She completed her MBA from Osmania University then took up a course in creativity with Stanford University, and also a course in technical writing with Nano Science and Technology consortium, New Delhi. Currently she resides in Visakhapatnam.
Jaya Murty is currently working as a ‘senior feature writer’ with a local magazine called Yo! Vizag. She is also freelance writer with a Hong Kong based magazine, volunteer for a local NGO and also take up soft skill classes. She has worked as a copywriter with Triton advertising, written for the Economic Times and for various websites as well. Her short stories have been published in Savvy, efiction, Spark and other online and print magazines.
What inspired you to start writing?
I started writing when I was probably ten years old. I enjoyed the process of writing poetry and was thrilled when my first poem found its way into the pages of The Times of India. Well, from there, there was no looking back. I’d write for fun; a story, an essay or a poem and file it away. Eager to convert my passion into profession, I went on to work as a copywriter with Triton Advertising, wrote for the Economic Times and haven’t stopped since then.
What did you liked to read when you were a girl?
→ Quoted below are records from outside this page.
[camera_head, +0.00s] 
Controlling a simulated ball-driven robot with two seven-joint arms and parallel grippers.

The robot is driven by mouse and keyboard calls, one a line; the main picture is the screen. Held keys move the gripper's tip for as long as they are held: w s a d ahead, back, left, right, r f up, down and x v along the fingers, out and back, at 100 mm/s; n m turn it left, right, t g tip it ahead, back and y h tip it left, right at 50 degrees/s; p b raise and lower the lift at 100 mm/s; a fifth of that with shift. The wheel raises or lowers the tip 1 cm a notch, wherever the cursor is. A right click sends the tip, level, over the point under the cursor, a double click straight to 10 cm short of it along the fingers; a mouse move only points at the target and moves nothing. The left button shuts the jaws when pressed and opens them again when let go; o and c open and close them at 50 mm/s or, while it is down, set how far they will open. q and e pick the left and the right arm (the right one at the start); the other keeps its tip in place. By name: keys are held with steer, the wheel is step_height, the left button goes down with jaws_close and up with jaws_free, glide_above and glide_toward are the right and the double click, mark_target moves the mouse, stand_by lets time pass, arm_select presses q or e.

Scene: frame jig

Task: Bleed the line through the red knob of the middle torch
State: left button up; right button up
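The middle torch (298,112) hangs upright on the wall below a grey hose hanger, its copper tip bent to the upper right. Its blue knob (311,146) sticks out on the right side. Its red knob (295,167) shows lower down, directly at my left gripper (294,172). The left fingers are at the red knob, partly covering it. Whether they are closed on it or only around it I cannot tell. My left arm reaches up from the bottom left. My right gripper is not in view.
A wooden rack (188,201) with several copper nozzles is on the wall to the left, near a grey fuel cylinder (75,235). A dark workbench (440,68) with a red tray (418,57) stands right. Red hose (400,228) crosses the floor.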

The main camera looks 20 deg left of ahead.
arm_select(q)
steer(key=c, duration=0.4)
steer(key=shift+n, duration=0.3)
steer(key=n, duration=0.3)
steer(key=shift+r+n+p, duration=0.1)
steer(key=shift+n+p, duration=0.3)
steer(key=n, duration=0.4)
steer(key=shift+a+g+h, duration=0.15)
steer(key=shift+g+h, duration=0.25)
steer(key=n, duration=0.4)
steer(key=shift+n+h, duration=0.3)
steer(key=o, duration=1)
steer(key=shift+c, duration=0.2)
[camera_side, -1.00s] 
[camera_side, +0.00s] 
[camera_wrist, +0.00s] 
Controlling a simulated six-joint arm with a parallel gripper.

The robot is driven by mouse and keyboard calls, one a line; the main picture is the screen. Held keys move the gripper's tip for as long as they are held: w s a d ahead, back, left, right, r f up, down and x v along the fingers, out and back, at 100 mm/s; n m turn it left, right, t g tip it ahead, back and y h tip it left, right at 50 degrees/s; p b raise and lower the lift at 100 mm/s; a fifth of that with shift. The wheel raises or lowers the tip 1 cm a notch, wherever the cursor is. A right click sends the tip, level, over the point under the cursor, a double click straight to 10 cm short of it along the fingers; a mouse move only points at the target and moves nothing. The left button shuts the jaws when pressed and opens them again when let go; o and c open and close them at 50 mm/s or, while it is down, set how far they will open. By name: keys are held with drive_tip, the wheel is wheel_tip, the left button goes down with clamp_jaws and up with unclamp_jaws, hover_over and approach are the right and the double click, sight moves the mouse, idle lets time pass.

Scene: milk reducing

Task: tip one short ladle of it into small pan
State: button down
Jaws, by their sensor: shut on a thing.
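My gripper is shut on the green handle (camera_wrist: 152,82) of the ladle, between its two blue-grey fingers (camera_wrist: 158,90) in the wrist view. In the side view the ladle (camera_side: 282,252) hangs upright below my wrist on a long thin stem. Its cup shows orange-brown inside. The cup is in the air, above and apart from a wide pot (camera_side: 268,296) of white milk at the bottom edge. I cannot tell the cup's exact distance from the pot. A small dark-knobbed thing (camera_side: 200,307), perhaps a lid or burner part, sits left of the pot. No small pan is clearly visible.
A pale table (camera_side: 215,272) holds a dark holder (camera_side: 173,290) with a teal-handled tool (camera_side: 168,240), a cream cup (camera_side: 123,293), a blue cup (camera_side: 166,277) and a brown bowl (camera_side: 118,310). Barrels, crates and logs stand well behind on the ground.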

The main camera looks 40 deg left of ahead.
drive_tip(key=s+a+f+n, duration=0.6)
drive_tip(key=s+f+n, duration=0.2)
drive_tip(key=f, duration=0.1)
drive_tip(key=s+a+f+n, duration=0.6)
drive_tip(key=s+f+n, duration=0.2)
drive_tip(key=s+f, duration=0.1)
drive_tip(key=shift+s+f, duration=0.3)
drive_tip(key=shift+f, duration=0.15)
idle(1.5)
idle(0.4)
I read a lot of Enid Blyton when I was little. Being the youngest of three siblings, both my sister and brother would get me a different set of books to read. Summer vacations for me meant a trip to Hyderabad from Lucknow, where I lived at that point. My father would buy me a book at the Bhopal station and I would finish it by the time we reached Hyderabad. It was a ritual, I looked forth to. I went on to read the entire ‘Famous Five’ series, followed by ‘Agatha Christie’, ‘secret seven’ and many others.
What is the greatest challenge in writing a book?
The biggest challenge in writing novel length fiction is consistency. You want to tell a powerful story, but as you go along, the tone of the story tends to shift. You don’t want your story to lose steam midway. And I feel, one needs to have tremendous patience and will power to not only keep it on track but keep up that tempo.
How much research do you do before writing the book?
I do research before and even while writing a book, however I do try to avoid bringing all of that research into the story. For Canvas of Dreams, the protagonist Riya was an art-curator, so my research revolved around studying how art curators worked. I also read at length about pop art and the various forms of Indian art.
What motivated you to write the book “Canvas of Dreams”?
The desire to write a good Indian romance story with real characters one could relate to was a strong motivator. I wanted to write an unputdownable romance, a story that readers could connect with and relate to. Under the cover of romance, the story also conveys how today’s women are more independent-minded and stronger. It also talks about how life tends to present choices and how the outcome depends upon the choices we make for ourselves.
Can you tell us more about your latest book “Canvas of Dreams”?
Canvas of Dreams is the story of Riya, an art curator who on a trip to Singapore bumps into her first love, Ryan. While old flames are rekindled, returns aren’t always rosy. Ryan is a married man and Riya, widowed, carries with her a burden of unspoken guilt. Riya returns to Mumbai where life brings her closer to Rehaan, a caring co-artist. Life is presenting choices when she doesn’t want them. But then, what will Riya choose to paint her Canvas of dreams with?
How did you came up with the idea of writing romance genre book?
Well frankly, while I do enjoy writing stories that emphasize on human element and relationships, writing novella-length romance was uncharted territory for me. Indireads Publishing was looking for romance genre stories and that was how I sent in my first draft. So the idea to write in the genre came from the publisher, rather than the other way round.
Who are your favourite authors?
Well, it’s a long list that keeps growing. I do love O. Henry and Roald Dahl for the twists in their tales, Dan Brown and Sandra Brown for their extensive research and pacy writing, Gerald Durrell and PG Wodehouse for amazing humour and James Herriott for the love of animals he instills.
How much time do you dedicate for writing on a daily basis?
I’m not a very disciplined kind of person, so I usually write when I feel like it. This amounts to approximately 3-4 hours every day. As soon as I’m up in the morning I write for a while. That usually works out as the best time for me. Ideas often have a tendency of striking when I’m stuck in traffic or getting bored at a party or in the middle of the night. I try to write stuff down instantly, behind bills or on paper tissues, whatever plain pages I can find at that time.
What words of wisdom would you like to give to aspiring writers?
Enjoy what you’re doing, if you don’t enjoy the process of writing, it’s just going to get tougher. Secondly, be at it every day. There’ll be days when the writing doesn’t make any sense at all, and it is those days where you need to still be there, show up and write. That perseverance makes all the difference.